Education can be obtained in unlimited ways, formal schooling being but one, perhaps the least effective, method. A totally privatized system would come to recognize that each child is unique and that free entrepreneurship is the best way to discover how to satisfy the demand for education. Privatization would shift the locus of education from the state to the family, where it rightly belongs. Education is not intrinsically expensive. Low-income people would, as they have done historically, finance their children's education through savings, scholarships, and charitable donations. As the burden of taxation becomes lighter, they will have an easier time acquiring the necessary resources.

Privatization would encourage social harmony. Today, government schools are a source of civil divisiveness as groups attempt to use the system to impose their values on others. In the past, the Protestants who controlled the schools excluded secular subjects such as evolution from the government schools. Today, the schools are controlled by secular relativists who use the Constitution to keep religious beliefs and practices out. Moral issues, most notably relating to sexual conduct, have provoked fiery conflict between education bureaucrats seeking to establish their notion of tolerance and modernity, and parents who believe their right to raise their children in their own way is being stolen.

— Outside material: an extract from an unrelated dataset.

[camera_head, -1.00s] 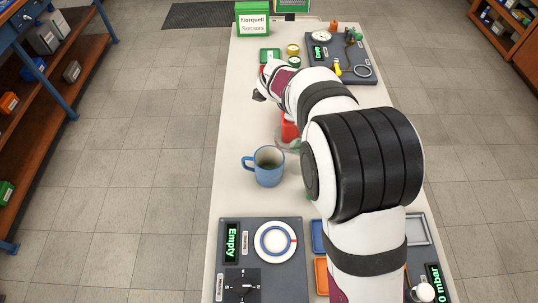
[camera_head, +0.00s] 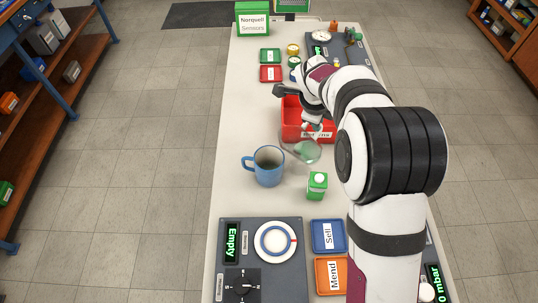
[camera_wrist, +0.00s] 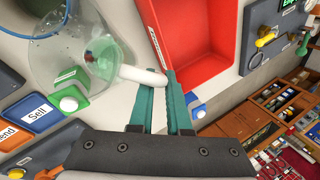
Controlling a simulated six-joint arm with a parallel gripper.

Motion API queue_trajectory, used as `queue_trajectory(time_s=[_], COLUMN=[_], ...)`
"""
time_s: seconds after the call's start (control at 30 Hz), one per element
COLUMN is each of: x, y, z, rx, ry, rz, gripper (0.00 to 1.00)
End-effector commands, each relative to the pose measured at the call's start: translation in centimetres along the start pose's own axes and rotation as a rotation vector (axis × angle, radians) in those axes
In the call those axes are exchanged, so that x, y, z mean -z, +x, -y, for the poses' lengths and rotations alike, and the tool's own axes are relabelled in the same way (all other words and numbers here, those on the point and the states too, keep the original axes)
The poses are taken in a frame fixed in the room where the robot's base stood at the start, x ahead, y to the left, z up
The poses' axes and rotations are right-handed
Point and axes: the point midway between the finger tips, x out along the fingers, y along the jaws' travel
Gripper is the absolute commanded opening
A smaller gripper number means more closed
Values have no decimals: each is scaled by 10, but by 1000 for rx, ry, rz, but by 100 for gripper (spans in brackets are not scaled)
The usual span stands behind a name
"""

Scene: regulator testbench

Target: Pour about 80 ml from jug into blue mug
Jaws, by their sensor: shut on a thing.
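The blue mug (camera_head: 268,166) stands upright on the bench, left of the jug, its handle to the left; part of its rim shows at the top left of the wrist view. I cannot tell what is in it. The clear jug (camera_head: 303,150) is right beside the mug in the head view and looks tilted. In the wrist view the jug (camera_wrist: 75,62) shows its wide mouth and white handle (camera_wrist: 143,76). My gripper (camera_wrist: 160,84) is shut on that handle with its teal fingers. The liquid level is not clear.
A red bin (camera_head: 291,112) lies just behind the jug. A green box with a white top (camera_head: 317,184) stands in front of it. Nearer are a grey panel (camera_head: 262,226) with a round plate, and blue (camera_head: 328,236) and orange (camera_head: 332,276) trays. The bench left of the mug is clear.

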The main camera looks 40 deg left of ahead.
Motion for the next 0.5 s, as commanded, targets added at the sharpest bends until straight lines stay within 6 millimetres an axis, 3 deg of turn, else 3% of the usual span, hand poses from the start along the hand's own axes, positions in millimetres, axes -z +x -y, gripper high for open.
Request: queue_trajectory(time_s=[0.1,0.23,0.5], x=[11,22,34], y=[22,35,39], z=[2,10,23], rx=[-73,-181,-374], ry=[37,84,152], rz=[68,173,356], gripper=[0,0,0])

Which side one takes in those disputes is not the issue here. What matters is that the government's education system offers no way out of such stressful confrontations. That someone's values will be shoved down the throats of others is a systemic defect of government-run schools. Someone's values must shape the curriculum. Here's our choice: either values will be imposed by force through a government school system, or parents will be free to choose how to educate their children. There is no middle way.

The Founding Fathers, cognizant as they were of the bloody history of religious rivalry, bequeathed to us the separation of church and state, unlocking one of the secrets to social harmony and prosperity. For all the reasons we cherish the separation of church and state, we must now have a separation of school and state.